En s’adressant au Parlement européen, Emmanuel Macron savait qu’il affrontait une assemblée où aucun n’appartient à sa famille politique, comme il l’a souligné à la fin du débat. Et où, hormis les élus du groupe ADLE (centre libéraux) menés par Guy Verhodfstadt et quelques-uns parmi le PPE (Parti populaire européen, droite) et sociaux-démocrates, nul ne se montre pressé de le suivre. La charge du chef de file des Verts, Philippe Lamberts, a même été des plus rudes alors que son groupe est traditionnellement des plus pro-européens. Le président français a rencontré surtout un groupe PPE, le plus puissant de la législature, qui cherche à ne pas se laisser emporter dans sa dynamique et comme à freiner son élan.
À leur égard, Emmanuel Macron s’en est pris à une Europe frileuse, du statu quo, d’une mollesse et prudence qu’il juge mortifères. Une « Europe des somnambules », a-t-il résumé. Mais ceux-ci ne veulent pas le suivre aveuglément. Ils redoutent une Europe à la française, conditionnant et sous-pesant tout éventuel soutien. En somme, tandis que le chef de l’État a décliné de nouveau ses priorités pour une « Europe qui protège », cette Europe au pouvoir veut se protéger de lui.
Le vote contre son projet de listes transnationales au début de l’année en avait déjà été le premier signal clair. Le dernier est venu directement du Bundestag, où la CDU-CSU a montré son hostilité à toute sérieuse avancée de l’Union économique et monétaire. Qu’elle soit au Parlement européen ou à Berlin, l’Allemagne n’est pas au rendez-vous que lui propose Emmanuel Macron depuis son arrivée au pouvoir. Il voulait gouverner « avec » elle mais elle lui tourne le dos. Une rencontre avec la chancelière ne suffira pas à insuffler un dynamisme franco-allemand qui reste pour l’heure introuvable, après six mois de patience à Paris qu’une coalition prenne forme à Berlin. De nombreux députés européens ont exprimé leur crainte au président français devant un couple franco-allemand jugé trop exclusif mais ce couple reste à ce stade de pure forme.
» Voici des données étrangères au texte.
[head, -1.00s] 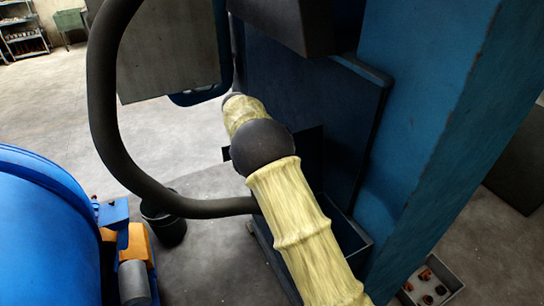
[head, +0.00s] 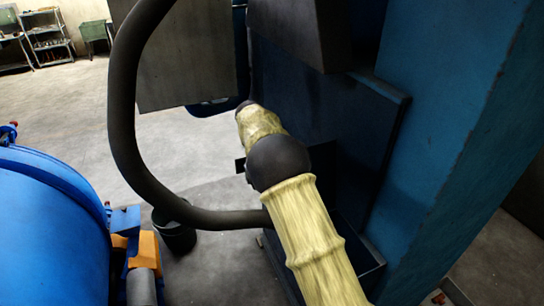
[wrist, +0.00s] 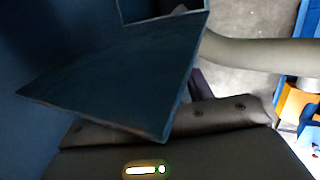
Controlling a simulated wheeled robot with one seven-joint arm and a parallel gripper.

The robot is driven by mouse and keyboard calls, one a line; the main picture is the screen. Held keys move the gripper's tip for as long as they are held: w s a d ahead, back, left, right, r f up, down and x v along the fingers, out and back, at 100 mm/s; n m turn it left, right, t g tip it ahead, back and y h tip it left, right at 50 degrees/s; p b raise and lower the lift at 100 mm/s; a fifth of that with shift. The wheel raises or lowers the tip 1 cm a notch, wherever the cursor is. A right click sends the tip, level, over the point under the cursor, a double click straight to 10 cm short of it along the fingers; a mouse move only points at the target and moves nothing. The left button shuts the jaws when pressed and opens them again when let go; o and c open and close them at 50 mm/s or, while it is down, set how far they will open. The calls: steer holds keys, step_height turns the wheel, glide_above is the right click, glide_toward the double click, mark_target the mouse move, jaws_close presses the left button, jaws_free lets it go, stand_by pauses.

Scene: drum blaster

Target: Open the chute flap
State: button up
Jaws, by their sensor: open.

Le moteur tourne à vide.
Emmanuel Macron cherche à sortir de ce contexte politique défavorable. D’une part, intervenant après les élections hongroises, il se pose en défenseur de la démocratie libérale, celle qui ne se borne pas au règne indiscutable de la majorité mais qui se définit comme inséparable du respect de l’état de droit. En se positionnant comme l’anti-Orban d’Europe, il touche aux fondamentaux de la construction européenne. Et il appuie là où cela peut faire mal au PPE et où il pourrait se diviser si le premier ministre hongrois aggravait ses provocations.
D’autre part, le président français marque ses priorités. De son long catalogue de propositions européennes énuméré dans son discours de la Sorbonne du 26 septembre dernier, il n’a pas tout ressorti à Strasbourg. La réforme de l’Union économique et monétaire est prudemment étalée sur plusieurs années, une énième « feuille de route » devant juste à ce stade être conclue avec Angela Merkel pour juin. En revanche, la taxation des Gafa et la réforme du droit d’asile ou encore la protection des frontières extérieures de l’Union ont été clairement affirmées comme les réalisations à rendre concrètes d’ici aux élections européennes.
Enfin, à défaut de soutiens au Conseil et au Parlement européen, Emmanuel Macron part en chercher à travers les « consultations citoyennes », qu’il a lancées en France ce même 17 avril depuis Épinal dans les Vosges. Cet exercice de démocratie participative, inédit à l’échelle européenne, pourrait servir à faire remonter des thèmes refusés jusqu’ici par ses pairs. En débattant près de trois heures à Strasbourg, le président français a témoigné son respect du Parlement européen. Mais en poursuivant le débat sous une forme plus populaire à Épinal, il a envoyé le message que sa refondation de l’Europe ne se jouait pas avec une assemblée sortante mais se préparait en cherchant des forces nouvelles.